The theme is a worthy topic to investigate, and there's a spooky, chocolate box quality to the setting that is just too perfect to be real. Lush gardens, tall trees, old-fashioned lamps and brick architecture - these people live in a kind of idealised world where technology is so integrated it barely shows, yet is at the root of everything. This is the problem and gives us some interesting questions to explore, most notably in Pallan who doesn't really want to remove his neural interface device as he thinks it will kill him instantly - I thought at first this was a continuity error as earlier his wife had happily taken it off to offer to Daniel (who wisely didn't plug in!), but like everything else it was part of the revisions of the title, with memories and behaviour altered to ensure the continuation of the dome. Because there was no 'bad guy' at the bottom of it all, not even a computer to spar with, it feels more abstract than usual. The direction emphasises this with sweeping shots and smooth motion, wide angle lenses as Daniel jogs through the maze-like streets after Evalla, or when Jack and Teal'c flee from the pursuing villagers. But there's never any violence, in keeping with the flowing nature and beauty of the place, and perhaps that's one of the reasons I wasn't as drawn to it as I was on first viewing. Now I tend to appreciate the continuity episodes a little more, so to have a standalone like this which bears no connection to anything felt a little strange. Like going back to Season 1 when they did this sort of thing all the time.

At the same time, like the equivalent episodes of 'TNG' when they would go down to a planet and calmly explore, find a problem, solve the problem and leave, it was like slipping into a warm bath. The eeriness wasn't really played up, Carter was barely out of control of the computer for a few seconds, so there was no desperate struggle against the villagers under the influence and no creeping tension or dawning horror. Maybe that hurt the potential of the story a little. Back when I first watched it I preferred these one-off episodes with the team working together and basically doing a Trek landing party on an alien world that isn't so unrecognisable, but now it feels a little out of place, as if the series had moved on. I still like seeing the four of them doing their thing, with barely a sign of the SGC, but again, though the stakes are high there was never much feeling of risk as they were allowed to contact home any time they wanted and only needed their environmental suits to leave. Pallan wasn't a bad character, giving us a sympathetic person who is coaxed and convinced into a radical action by Sam (she's the Captain Kirk figure who has to persuade to make a change), and it does leave us with a bittersweet ending as, having experienced the joys of working something out with his own mind, he asks Carter to tell him of the wife that was wiped from his memory. This has a much stronger parallel now as many people have smart phones and the capability to instantly look up any piece of information they want or need at any time, rather than trying to remember for themselves or look deeper than what could be false information.

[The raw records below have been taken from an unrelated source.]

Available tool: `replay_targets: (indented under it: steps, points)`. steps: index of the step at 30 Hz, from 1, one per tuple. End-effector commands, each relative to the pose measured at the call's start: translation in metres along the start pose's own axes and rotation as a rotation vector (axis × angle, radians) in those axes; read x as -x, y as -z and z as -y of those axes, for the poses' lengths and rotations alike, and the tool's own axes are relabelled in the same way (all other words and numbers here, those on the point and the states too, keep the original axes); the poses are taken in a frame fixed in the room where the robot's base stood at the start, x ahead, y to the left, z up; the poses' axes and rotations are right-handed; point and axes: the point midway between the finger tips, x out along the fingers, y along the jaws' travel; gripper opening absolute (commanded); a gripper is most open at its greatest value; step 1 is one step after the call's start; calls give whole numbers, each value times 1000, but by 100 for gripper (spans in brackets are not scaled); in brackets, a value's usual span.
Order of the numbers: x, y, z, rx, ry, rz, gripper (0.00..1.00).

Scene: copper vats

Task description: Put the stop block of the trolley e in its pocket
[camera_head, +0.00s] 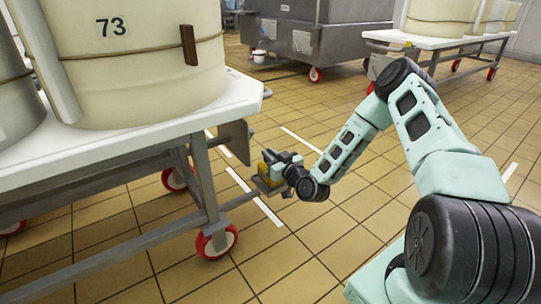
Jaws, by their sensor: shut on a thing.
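A trolley (160,130) with a white top and grey frame fills the left; I see no letter on it. My gripper (268,172) is beside its right end, low over the floor. It is shut on a small yellow block (268,158), which looks like the stop block. A grey bracket (266,187) at the end of the trolley's lower rail lies just under the block and fingers. It may be the pocket, but its opening is hidden. At this size I cannot tell whether the block touches it or sits in it.
A cream vat marked 73 (125,60) stands on the trolley. A red-wheeled caster (217,241) is at the near corner. Other trolleys stand behind.

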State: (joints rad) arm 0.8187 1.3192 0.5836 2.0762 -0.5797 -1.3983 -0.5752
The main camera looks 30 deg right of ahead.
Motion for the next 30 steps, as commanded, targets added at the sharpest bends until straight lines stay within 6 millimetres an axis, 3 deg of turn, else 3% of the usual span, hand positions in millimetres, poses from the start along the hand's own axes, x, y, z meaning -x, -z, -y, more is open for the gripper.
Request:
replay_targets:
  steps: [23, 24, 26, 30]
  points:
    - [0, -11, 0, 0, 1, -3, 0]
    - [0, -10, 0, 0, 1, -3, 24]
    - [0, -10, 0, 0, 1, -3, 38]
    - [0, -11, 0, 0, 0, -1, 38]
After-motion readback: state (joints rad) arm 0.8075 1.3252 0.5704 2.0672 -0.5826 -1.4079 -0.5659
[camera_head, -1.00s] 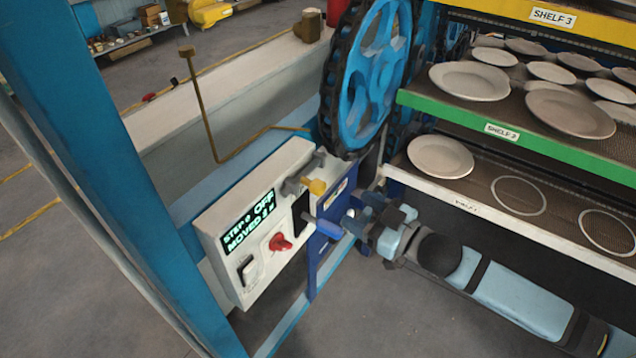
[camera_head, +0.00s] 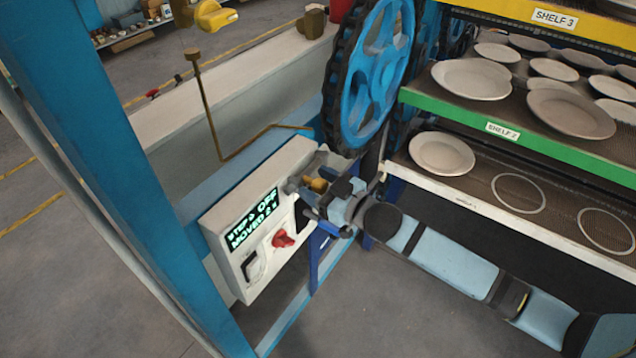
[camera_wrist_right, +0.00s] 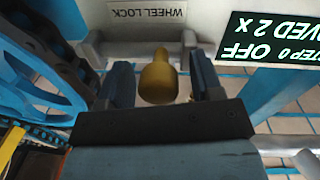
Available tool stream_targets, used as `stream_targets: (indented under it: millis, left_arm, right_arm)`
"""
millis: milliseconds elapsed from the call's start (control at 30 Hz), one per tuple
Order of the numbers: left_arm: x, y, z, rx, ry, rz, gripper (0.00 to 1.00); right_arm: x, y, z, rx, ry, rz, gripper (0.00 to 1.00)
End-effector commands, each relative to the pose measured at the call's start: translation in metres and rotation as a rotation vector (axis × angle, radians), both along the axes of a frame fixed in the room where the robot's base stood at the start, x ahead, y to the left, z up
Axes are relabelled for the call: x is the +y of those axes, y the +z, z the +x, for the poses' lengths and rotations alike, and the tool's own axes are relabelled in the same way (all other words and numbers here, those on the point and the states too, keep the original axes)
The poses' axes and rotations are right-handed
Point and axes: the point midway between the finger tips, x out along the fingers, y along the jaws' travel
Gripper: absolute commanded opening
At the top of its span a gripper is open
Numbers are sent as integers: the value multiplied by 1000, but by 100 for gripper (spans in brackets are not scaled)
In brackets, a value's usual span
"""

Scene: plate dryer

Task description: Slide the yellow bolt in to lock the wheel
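The yellow bolt (camera_head: 318,184) is at the upper right end of the white control box (camera_head: 222,218), beside the large blue wheel (camera_head: 377,74) with its black rim. In the right wrist view, the bolt's rounded knob (camera_wrist_right: 158,80) stands between the two fingers of my right gripper (camera_wrist_right: 160,82), below a WHEEL LOCK label (camera_wrist_right: 147,12). The gripper is open, with a gap on each side of the knob. In the head view, my right gripper (camera_head: 317,187) partly hides the bolt. My left gripper is not in view.
The box carries a display (camera_head: 253,220) reading STEP 0 OFF, a red knob (camera_head: 283,238) and a white switch (camera_head: 252,266). A blue post (camera_head: 125,180) rises at left, and a bent brown rod (camera_head: 208,115) stands behind.

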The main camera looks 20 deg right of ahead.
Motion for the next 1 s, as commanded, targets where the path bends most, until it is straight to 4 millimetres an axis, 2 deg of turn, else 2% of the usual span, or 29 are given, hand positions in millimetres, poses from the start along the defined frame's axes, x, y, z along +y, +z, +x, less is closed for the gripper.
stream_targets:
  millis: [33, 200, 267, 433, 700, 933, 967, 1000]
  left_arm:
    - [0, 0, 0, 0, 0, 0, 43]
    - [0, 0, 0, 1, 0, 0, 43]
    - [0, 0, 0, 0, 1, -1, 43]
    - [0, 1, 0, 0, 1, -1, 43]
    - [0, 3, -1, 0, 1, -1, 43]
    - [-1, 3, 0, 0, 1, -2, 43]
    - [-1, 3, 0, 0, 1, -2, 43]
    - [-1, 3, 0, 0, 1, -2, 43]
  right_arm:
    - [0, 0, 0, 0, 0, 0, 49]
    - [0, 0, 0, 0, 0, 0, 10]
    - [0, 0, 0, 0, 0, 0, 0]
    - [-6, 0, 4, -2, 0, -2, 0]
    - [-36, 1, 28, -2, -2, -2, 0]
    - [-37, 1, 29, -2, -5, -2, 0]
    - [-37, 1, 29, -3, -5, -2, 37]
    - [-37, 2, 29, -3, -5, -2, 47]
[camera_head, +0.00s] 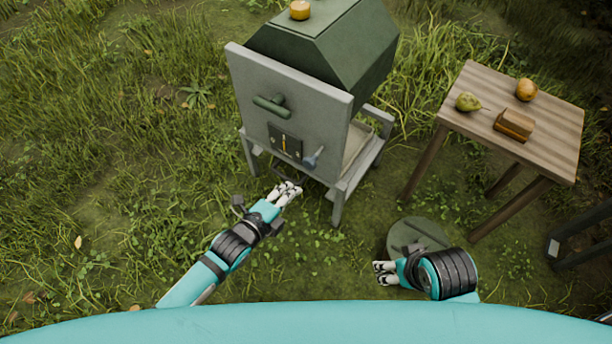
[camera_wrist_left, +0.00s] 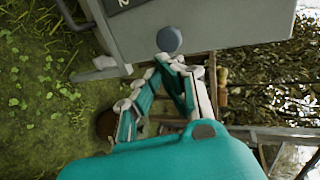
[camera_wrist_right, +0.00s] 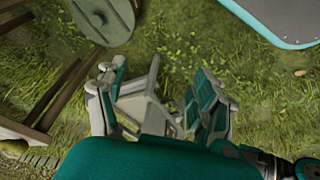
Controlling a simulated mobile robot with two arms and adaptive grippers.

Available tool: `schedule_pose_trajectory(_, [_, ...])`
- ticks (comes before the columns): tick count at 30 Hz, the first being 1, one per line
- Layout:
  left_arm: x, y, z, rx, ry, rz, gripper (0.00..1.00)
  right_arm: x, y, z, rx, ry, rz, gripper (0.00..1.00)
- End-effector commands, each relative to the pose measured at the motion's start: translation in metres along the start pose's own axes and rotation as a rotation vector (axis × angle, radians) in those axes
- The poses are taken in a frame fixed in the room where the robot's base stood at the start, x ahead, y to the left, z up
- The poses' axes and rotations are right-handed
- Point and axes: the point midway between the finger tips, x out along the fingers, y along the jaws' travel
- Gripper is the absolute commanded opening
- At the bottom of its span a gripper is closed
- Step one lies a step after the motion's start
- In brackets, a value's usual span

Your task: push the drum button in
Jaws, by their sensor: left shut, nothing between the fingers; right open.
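A dark green drum (camera_head: 335,45) with a grey front panel (camera_head: 250,85) stands at the top centre of the head view. A round blue-grey button (camera_head: 312,160) sits low on the panel's right side. It also shows in the left wrist view (camera_wrist_left: 169,39), just beyond the fingertips. My left gripper (camera_head: 287,192) is shut and empty, in front of and below the panel; whether it touches the button I cannot tell. My right gripper (camera_head: 383,273) is open and empty at the lower right, well away from the drum.
A green handle (camera_head: 272,105) and a dark gauge plate (camera_head: 285,142) are on the panel. A wooden table (camera_head: 480,90) at right holds a green pear (camera_head: 467,102), an orange fruit (camera_head: 526,90) and a brown block (camera_head: 514,124). A round grey-green disc (camera_head: 415,232) is near my right gripper. Grass lies open at left.

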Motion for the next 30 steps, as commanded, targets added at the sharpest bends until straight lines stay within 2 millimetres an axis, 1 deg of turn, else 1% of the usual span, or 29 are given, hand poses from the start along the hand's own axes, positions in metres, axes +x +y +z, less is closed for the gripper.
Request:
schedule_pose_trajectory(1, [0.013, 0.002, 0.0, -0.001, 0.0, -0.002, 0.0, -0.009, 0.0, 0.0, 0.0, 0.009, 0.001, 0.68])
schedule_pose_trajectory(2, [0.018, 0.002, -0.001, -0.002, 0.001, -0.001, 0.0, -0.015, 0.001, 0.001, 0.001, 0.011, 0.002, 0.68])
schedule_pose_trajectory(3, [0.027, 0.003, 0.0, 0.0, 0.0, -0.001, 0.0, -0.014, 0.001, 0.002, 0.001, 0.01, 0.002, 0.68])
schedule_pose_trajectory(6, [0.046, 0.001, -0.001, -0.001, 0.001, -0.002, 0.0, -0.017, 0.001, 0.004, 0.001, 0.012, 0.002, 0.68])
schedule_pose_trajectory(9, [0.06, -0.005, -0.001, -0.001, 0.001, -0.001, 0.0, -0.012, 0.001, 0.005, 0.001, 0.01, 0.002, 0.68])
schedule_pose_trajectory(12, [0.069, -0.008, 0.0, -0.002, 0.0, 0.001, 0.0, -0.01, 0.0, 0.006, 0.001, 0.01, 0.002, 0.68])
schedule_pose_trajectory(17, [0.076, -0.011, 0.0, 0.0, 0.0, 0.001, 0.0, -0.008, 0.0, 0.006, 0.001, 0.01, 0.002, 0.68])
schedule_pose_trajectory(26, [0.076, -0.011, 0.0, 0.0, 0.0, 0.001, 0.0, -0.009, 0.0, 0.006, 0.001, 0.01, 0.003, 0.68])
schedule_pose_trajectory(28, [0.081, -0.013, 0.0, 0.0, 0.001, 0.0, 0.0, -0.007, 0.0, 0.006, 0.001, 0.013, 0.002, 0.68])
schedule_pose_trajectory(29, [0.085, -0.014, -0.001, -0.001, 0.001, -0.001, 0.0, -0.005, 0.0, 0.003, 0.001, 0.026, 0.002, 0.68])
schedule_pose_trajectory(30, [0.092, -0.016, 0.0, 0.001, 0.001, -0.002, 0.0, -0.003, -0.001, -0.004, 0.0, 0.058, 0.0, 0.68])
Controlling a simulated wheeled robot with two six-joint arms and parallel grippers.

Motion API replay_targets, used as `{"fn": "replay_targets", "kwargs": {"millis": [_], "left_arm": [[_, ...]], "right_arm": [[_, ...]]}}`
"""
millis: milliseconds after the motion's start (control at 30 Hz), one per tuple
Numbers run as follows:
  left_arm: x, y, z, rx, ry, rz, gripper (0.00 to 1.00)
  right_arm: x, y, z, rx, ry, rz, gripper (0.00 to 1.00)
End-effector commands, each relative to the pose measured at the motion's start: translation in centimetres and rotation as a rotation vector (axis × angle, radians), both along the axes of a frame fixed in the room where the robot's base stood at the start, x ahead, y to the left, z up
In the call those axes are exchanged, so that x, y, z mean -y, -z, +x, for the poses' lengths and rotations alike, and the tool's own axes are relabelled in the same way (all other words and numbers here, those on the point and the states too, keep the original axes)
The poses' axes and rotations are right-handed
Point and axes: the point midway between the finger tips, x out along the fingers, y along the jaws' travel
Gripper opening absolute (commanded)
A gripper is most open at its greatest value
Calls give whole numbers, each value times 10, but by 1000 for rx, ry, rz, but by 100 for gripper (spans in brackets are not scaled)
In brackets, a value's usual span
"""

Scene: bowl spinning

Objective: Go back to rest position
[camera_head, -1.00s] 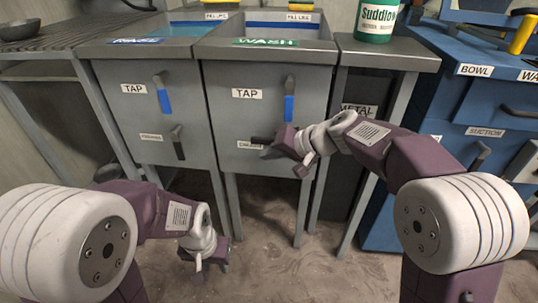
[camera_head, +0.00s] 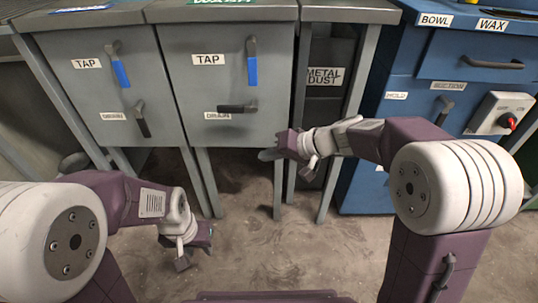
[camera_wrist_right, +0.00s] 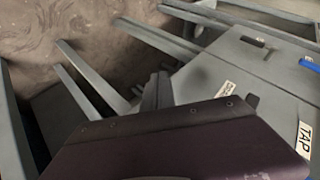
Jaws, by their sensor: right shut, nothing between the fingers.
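My right gripper (camera_head: 268,155) is shut and empty, in front of the grey wash sink cabinet and below and right of its dark horizontal drain handle (camera_head: 237,108). A clear gap shows between gripper and handle in the head view. Its closed fingers also show in the right wrist view (camera_wrist_right: 158,90), pointing toward the cabinet legs and floor. My left gripper (camera_head: 195,256) hangs low over the floor at the lower left, pointing down, apart from any object. I cannot tell whether its fingers are open.
The left sink cabinet's drain handle (camera_head: 141,120) hangs tilted. Both blue tap handles (camera_head: 252,64) point down. A metal dust bin (camera_head: 324,82) stands in a frame beside the wash sink. A blue cabinet (camera_head: 400,75) with a red switch (camera_head: 508,121) is at right. The floor (camera_head: 265,250) in front is clear.

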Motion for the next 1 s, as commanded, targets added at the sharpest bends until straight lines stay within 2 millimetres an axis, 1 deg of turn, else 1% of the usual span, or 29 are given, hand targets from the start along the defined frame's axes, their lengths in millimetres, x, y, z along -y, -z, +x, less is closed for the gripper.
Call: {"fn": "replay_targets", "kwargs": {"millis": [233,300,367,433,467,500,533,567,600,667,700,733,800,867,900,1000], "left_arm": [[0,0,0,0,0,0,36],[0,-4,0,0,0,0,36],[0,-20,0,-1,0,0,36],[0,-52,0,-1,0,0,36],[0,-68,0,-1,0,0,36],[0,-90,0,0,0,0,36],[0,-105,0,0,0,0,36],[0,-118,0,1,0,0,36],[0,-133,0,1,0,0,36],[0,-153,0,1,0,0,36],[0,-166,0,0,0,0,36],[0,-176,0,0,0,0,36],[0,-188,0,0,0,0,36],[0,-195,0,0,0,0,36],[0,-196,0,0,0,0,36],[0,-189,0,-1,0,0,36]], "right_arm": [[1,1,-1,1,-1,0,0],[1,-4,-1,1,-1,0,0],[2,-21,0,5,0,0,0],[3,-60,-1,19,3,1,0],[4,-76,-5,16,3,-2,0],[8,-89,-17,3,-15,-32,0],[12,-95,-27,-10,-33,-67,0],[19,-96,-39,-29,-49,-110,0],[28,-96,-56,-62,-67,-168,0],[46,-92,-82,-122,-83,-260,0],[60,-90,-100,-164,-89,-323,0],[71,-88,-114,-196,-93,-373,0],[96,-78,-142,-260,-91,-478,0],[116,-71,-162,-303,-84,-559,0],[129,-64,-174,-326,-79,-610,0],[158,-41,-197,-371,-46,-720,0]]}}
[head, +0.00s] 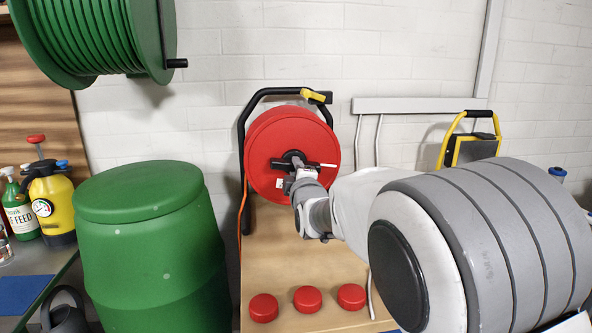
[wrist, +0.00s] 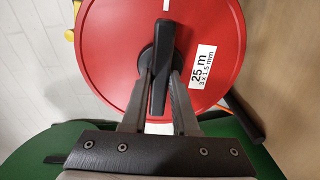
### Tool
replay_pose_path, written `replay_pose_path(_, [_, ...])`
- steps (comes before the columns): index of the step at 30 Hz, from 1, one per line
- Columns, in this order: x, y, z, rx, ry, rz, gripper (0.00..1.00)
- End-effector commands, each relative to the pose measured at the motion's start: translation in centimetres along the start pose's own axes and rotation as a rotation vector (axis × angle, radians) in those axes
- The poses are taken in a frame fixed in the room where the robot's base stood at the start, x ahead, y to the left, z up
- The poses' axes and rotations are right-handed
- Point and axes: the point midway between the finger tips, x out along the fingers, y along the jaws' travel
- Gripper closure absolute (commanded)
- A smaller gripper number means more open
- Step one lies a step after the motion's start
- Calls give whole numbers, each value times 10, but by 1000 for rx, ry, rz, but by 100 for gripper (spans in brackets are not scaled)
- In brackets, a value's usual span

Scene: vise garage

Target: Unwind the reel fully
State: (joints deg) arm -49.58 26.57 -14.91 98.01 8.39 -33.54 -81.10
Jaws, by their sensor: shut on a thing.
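A red cable reel (head: 262,145) hangs in a black tubular frame (head: 243,150) with a yellow clip on top. My gripper (head: 294,178) reaches the front of the reel from the right. In the wrist view, my gripper (wrist: 160,88) is shut on the black handle (wrist: 159,70) at the reel's hub, one finger on each side. The red disc (wrist: 115,50) carries a white label reading 25 m and a white mark at its top edge. An orange cord (head: 242,205) hangs at the frame's left side. The disc hides how much cable is wound.
A wooden board (head: 280,262) with red round caps (head: 308,299) lies below. A green barrel (head: 150,240) stands left, a green hose reel (head: 95,35) above it. Bottles and a yellow sprayer (head: 52,205) are far left. A yellow-framed item (head: 470,148) is right.

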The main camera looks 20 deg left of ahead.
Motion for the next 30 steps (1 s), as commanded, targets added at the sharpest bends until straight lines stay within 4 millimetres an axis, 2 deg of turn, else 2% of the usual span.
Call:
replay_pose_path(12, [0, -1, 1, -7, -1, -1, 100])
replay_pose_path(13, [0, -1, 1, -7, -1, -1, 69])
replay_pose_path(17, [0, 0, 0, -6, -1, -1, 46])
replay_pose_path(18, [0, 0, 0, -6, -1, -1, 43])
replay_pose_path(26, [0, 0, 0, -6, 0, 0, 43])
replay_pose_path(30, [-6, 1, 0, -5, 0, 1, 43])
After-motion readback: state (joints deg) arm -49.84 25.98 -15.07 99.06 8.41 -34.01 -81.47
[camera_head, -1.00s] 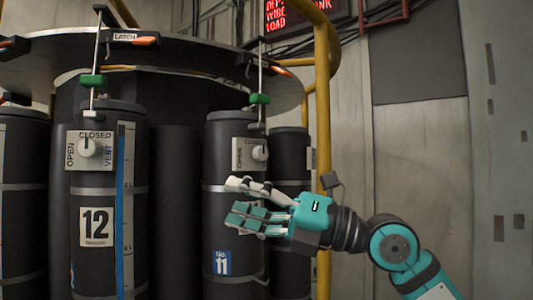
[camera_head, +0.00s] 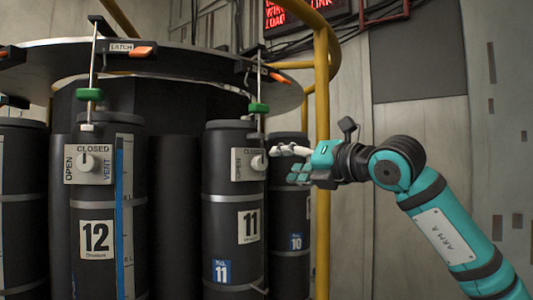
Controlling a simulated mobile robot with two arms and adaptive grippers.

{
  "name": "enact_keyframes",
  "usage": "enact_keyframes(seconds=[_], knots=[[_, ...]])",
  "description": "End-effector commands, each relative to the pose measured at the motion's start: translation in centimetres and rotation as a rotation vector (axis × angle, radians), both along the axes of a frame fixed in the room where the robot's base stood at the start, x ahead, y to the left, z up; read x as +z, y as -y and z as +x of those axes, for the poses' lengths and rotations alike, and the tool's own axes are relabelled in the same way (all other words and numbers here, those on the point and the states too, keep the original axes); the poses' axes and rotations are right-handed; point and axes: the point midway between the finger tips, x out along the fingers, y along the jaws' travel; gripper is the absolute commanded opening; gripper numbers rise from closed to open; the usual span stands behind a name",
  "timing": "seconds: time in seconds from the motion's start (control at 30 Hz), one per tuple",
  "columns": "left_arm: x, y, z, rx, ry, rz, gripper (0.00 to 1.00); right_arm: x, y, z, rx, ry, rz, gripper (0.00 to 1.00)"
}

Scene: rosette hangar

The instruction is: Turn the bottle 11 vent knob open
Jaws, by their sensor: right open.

The total sum of the episode doesn't quite do it for me, not having enough fear factor and physical danger for SG-1, though I suppose it wouldn't have looked very good for them to have been beating up or shooting these poor, deluded townsfolk who couldn't do anything else until they were forced to think for themselves. And it does look good. And it does have a happy ending with the team able to find a new place to relocate the survivors - it's just a shame Daniel couldn't have somehow followed Evalla outside the dome when she'd gone through the brick wall, as he might have been quick enough to save her.